## TASK TO COMPLETE:
Identify each line in the records below that contains the word "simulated", and copy it.

## LISTING:
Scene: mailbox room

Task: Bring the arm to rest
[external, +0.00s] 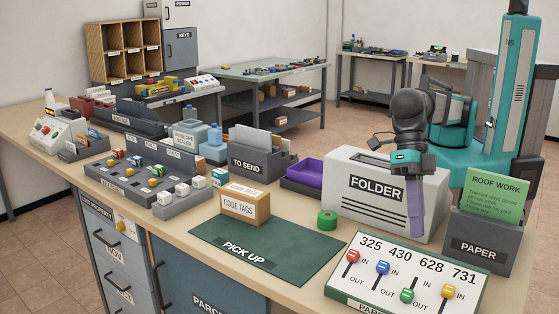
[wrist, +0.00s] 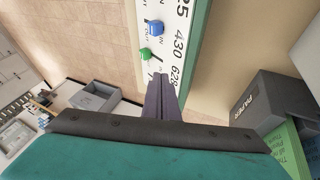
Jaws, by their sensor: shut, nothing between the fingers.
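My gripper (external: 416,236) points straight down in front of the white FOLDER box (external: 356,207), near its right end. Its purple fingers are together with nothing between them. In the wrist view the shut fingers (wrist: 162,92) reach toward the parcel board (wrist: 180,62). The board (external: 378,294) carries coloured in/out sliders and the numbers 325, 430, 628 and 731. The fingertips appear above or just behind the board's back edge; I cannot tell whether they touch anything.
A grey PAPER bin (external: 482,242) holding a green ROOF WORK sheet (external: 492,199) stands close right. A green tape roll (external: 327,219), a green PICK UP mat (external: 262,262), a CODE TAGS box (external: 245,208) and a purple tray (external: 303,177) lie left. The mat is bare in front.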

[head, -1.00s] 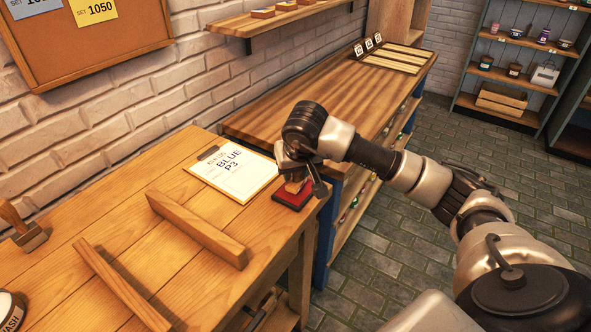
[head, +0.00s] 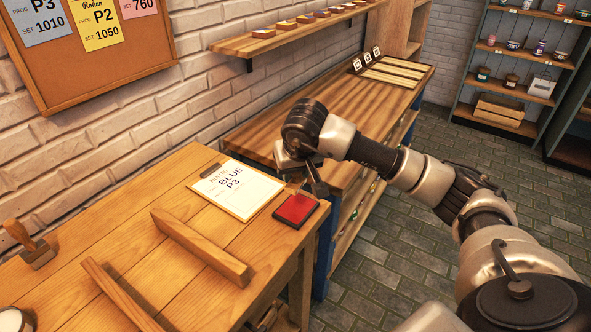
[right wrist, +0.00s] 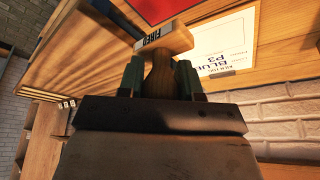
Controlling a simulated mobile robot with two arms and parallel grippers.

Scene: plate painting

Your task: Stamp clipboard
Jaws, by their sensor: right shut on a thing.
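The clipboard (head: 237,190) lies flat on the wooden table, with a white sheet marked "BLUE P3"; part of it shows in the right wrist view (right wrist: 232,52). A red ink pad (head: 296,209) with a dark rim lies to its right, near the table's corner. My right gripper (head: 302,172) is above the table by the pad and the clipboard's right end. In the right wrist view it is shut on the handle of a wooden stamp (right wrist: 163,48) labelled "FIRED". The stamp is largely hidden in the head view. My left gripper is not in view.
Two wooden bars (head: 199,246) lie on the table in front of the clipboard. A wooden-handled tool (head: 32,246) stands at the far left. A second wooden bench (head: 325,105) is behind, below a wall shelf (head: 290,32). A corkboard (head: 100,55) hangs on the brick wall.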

---

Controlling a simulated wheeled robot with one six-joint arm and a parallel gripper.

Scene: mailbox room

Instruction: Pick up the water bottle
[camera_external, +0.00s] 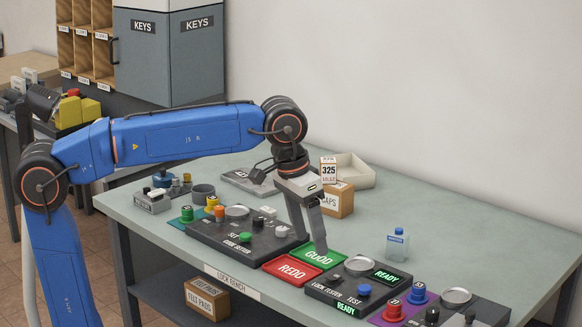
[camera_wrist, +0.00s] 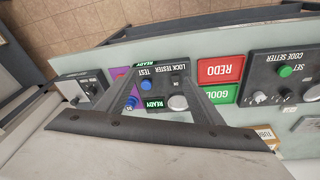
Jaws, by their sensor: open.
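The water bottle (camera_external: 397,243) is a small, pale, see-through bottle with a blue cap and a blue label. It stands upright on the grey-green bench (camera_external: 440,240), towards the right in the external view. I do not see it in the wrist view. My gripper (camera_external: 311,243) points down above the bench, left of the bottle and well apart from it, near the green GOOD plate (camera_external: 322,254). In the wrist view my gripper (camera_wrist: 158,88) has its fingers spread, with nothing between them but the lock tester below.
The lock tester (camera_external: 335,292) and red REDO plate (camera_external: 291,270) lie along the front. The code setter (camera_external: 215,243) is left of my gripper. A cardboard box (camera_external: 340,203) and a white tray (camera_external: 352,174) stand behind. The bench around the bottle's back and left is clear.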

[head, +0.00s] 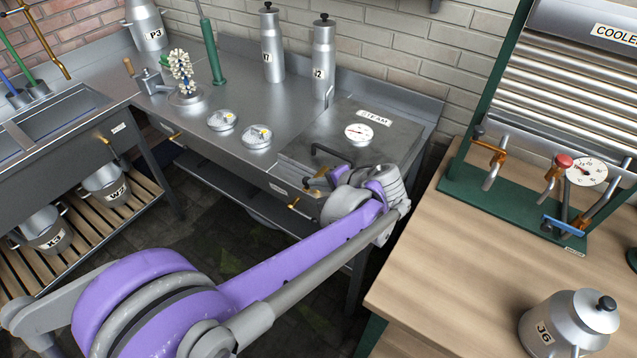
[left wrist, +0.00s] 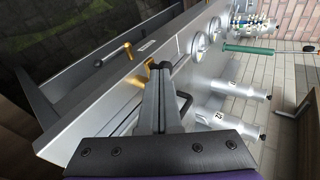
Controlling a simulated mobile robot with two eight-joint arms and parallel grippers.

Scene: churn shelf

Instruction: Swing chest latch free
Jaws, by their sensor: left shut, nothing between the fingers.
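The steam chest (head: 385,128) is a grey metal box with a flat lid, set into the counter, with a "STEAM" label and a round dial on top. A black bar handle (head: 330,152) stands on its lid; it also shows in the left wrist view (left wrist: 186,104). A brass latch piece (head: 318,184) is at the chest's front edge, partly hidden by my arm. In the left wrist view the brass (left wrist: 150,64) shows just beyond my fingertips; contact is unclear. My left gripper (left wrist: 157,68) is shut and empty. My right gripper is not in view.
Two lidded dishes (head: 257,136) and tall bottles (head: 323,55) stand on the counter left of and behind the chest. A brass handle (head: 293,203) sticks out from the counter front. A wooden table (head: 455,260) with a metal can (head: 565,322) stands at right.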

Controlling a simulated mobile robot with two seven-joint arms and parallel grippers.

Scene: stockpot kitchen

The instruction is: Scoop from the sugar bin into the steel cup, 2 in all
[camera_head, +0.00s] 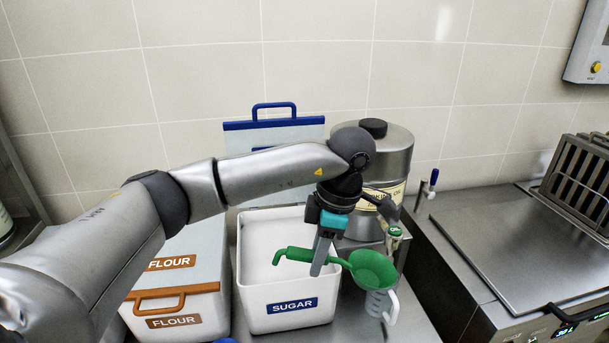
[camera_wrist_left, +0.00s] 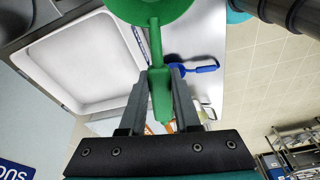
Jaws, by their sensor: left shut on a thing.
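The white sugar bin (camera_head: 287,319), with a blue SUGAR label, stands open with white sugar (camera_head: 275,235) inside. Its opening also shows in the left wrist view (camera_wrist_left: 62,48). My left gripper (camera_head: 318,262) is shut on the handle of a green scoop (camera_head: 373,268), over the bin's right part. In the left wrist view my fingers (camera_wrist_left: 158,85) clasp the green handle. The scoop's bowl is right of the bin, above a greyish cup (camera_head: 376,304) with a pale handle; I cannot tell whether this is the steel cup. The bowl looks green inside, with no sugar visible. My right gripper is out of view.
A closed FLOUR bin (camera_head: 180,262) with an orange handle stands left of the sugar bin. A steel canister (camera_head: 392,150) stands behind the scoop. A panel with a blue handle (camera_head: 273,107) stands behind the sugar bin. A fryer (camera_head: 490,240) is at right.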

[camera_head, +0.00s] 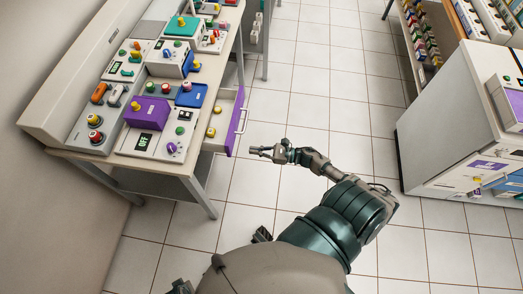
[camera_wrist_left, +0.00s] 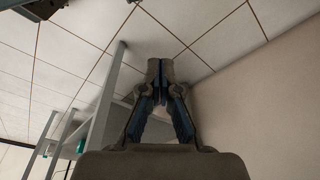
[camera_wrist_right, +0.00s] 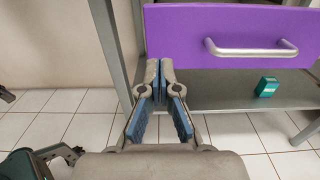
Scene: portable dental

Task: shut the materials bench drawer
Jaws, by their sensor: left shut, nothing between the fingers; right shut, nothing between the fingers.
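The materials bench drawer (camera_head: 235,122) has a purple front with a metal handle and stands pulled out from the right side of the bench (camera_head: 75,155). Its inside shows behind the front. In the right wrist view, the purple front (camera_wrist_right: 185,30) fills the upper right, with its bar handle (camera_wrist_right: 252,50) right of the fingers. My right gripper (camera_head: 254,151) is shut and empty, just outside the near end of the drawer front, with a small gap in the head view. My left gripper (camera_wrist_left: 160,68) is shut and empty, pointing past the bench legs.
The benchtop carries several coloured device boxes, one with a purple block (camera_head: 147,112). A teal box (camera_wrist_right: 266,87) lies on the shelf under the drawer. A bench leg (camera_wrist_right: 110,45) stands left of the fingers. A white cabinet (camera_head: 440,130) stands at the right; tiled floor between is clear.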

==

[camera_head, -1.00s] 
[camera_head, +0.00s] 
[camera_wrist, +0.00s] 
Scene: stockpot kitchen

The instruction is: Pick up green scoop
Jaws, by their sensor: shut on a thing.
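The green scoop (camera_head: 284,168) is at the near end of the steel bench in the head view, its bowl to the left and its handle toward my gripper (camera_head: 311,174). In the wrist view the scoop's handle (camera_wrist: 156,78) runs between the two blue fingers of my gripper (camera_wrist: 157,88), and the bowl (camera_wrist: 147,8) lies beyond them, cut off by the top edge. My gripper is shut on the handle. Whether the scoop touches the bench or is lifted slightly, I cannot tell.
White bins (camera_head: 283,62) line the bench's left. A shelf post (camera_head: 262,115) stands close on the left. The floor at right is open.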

## EXPECTED OUTPUT:
Controlling a simulated mobile robot with two arms and parallel grippers.
Controlling a simulated wheeled robot with one six-joint arm and a parallel gripper.
Controlling a simulated mobile robot with two eight-joint arms and parallel grippers.
Controlling a simulated mobile robot with two seven-joint arms and parallel grippers.

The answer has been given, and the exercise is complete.